Police may stop a vehicle for reasonable suspicion – specific facts that suggest criminal activity may be afoot – or probable cause that the car in fact is committing a crime by, perhaps, speeding, having expired registration, or violating another motor vehicle law.

When police rely upon reasonable suspicion, they must be able to articulate facts that indicate that the driver of the car may be engaged in criminal activity. Your lawyer will often ask you about why you think your car was stopped as a way to determine whether reasonable suspicion existed in your case.

What constitutes enough facts to meet the reasonable suspicion standard? The NC Court of Appeals recently held in State v. Otto that weaving alone is not enough.

Megan Sue Otto (Defendant) appeals from a judgment imposing a suspended sentence based on her conviction for driving while impaired.
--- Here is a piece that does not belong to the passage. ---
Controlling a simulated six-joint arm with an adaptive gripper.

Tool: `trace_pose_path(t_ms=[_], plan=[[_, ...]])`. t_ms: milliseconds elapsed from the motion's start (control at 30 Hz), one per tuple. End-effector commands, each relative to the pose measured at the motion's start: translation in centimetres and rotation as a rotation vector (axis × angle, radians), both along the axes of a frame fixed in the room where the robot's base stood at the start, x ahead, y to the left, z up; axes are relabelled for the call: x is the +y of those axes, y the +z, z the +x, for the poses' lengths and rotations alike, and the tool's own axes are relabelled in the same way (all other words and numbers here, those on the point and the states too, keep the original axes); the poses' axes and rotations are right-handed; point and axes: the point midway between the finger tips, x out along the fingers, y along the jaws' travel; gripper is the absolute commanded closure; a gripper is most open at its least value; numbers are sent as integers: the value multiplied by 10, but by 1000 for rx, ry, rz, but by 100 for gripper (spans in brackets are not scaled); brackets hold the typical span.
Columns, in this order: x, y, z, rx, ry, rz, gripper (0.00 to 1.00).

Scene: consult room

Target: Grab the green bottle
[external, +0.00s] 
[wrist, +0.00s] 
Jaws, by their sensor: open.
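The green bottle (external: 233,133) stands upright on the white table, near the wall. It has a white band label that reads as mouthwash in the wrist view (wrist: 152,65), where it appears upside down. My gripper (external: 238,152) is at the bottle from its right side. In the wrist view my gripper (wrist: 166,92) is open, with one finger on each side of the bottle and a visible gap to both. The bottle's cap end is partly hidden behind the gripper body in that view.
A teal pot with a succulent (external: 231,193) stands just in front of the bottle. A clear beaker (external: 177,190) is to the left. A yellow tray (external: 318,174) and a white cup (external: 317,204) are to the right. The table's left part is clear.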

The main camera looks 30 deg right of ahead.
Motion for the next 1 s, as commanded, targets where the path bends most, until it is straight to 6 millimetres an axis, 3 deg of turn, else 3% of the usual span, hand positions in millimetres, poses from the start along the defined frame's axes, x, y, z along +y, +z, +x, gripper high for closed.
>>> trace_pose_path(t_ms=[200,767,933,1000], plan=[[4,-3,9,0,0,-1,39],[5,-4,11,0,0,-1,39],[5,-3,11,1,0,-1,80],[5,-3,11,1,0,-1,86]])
On appeal, Defendant contends that the trial court erred by denying her motion to suppress on the grounds that the arresting officer lacked the required reasonable suspicion immediately prior to the stop that she was driving while impaired. For the following reasons, we reverse.

Stopping for weaving in the lane is unreasonable. While weaving may be an indicator along with other evidence (driving too slow, driving in an area with bars), weaving alone can’t be used to support a lawful stop.

The weaving was observed for 3/4 of a mile, and was quite pronounced. But the weaving alone was not enough to support a stop.

Damon Chetson

Damon Chetson is a Board Certified Specialist in State and Federal Criminal Law. He represents people charged with serious and minor offenses in Raleigh, Wake County, and the Eastern District of North Carolina. Call (919) 352-9411.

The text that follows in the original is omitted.